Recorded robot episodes
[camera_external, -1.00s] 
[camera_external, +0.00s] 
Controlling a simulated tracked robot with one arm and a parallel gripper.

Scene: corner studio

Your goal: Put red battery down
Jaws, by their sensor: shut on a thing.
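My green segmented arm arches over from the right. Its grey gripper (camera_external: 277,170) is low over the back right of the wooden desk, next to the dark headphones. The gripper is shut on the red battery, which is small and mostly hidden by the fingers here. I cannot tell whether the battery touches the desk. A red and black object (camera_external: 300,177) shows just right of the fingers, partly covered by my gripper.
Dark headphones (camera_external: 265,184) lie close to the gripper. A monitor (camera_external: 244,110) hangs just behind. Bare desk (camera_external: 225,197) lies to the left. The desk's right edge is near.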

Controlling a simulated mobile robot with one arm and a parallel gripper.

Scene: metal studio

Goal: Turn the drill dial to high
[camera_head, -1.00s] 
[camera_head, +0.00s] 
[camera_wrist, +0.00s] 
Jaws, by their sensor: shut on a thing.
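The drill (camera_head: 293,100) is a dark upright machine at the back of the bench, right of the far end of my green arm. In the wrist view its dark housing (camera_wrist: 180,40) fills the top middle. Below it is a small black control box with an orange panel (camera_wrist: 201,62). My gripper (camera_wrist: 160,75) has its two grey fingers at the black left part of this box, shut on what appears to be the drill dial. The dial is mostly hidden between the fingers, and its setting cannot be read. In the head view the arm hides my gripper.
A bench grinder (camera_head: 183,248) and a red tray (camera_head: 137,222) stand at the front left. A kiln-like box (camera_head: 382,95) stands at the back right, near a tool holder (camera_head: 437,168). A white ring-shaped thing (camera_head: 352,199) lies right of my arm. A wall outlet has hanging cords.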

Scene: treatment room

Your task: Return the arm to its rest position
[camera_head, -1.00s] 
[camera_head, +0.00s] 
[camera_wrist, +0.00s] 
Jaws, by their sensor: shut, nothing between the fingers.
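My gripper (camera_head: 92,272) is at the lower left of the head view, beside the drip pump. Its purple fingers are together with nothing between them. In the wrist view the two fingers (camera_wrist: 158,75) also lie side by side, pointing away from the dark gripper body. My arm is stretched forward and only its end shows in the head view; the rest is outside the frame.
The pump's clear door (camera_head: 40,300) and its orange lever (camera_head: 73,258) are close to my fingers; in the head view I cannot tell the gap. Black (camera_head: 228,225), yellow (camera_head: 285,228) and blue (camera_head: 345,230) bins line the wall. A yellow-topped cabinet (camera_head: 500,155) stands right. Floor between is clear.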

**YOUR OBJECTIVE:** In the records above, locate each line with the word "Controlling". Copy all such lines.

**RESPONSE:**
Controlling a simulated tracked robot with one arm and a parallel gripper.
Controlling a simulated mobile robot with one arm and a parallel gripper.

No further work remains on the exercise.